Guedes prometeu arrecadar R$1 trilhão em leilões de
desestatização. Mais importante que a delirante projeção era a determinação em
privatizar tudo. Esqueceu de combinar com os russos; o presidente sempre
mostrou restrições à venda de empresas consideradas por ele estratégicas. A
expressão “estratégica”, que não é jurídica, é utilizada de forma corriqueira
pelos governantes para defender seus interesses políticos e reforçar o
imaginário popular contra a venda de patrimônio público.
Há muito tempo que defendo a ideia de utilizar o
procedimento do PND, de que basta uma lei geral, para colocar todas as estatais
no programa por decreto, com exceção das que tiverem impedimento legal.
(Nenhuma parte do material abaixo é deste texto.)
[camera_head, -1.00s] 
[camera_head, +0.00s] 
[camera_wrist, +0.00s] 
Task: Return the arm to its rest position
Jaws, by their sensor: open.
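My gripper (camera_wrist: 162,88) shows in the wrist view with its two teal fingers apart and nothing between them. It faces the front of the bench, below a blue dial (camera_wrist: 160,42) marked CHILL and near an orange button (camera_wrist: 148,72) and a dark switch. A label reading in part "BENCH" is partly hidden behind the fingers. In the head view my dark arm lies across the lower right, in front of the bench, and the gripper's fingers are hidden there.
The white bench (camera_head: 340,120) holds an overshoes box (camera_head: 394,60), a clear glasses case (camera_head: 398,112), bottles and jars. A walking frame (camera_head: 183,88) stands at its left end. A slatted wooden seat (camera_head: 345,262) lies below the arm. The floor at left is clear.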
O sinal
estaria dado para um novo Estado começar a ser redefinido após anos de
estatismo e intervencionismo.
O Estado está falido, em todos os níveis de governo, sem
condição de fazer os investimentos necessários para uma retomada sustentada do
crescimento. Com as sucessivas revisões para o PIB, que hoje estão em torno de
apenas 1%, atrair o investimento privado, em especial para infraestrutura, é
ainda mais imperativo. Mas o capital privado é avesso ao risco jurídico e
regulatório que domina o setor de concessões e privatizações. A liminar do
ministro Fachin mostrou que nem mesmo as longas tratativas com TCU,
estabelecendo uma modalidade de leilão em etapas para a venda da TAG, foram
suficientes para dar segurança ao negócio.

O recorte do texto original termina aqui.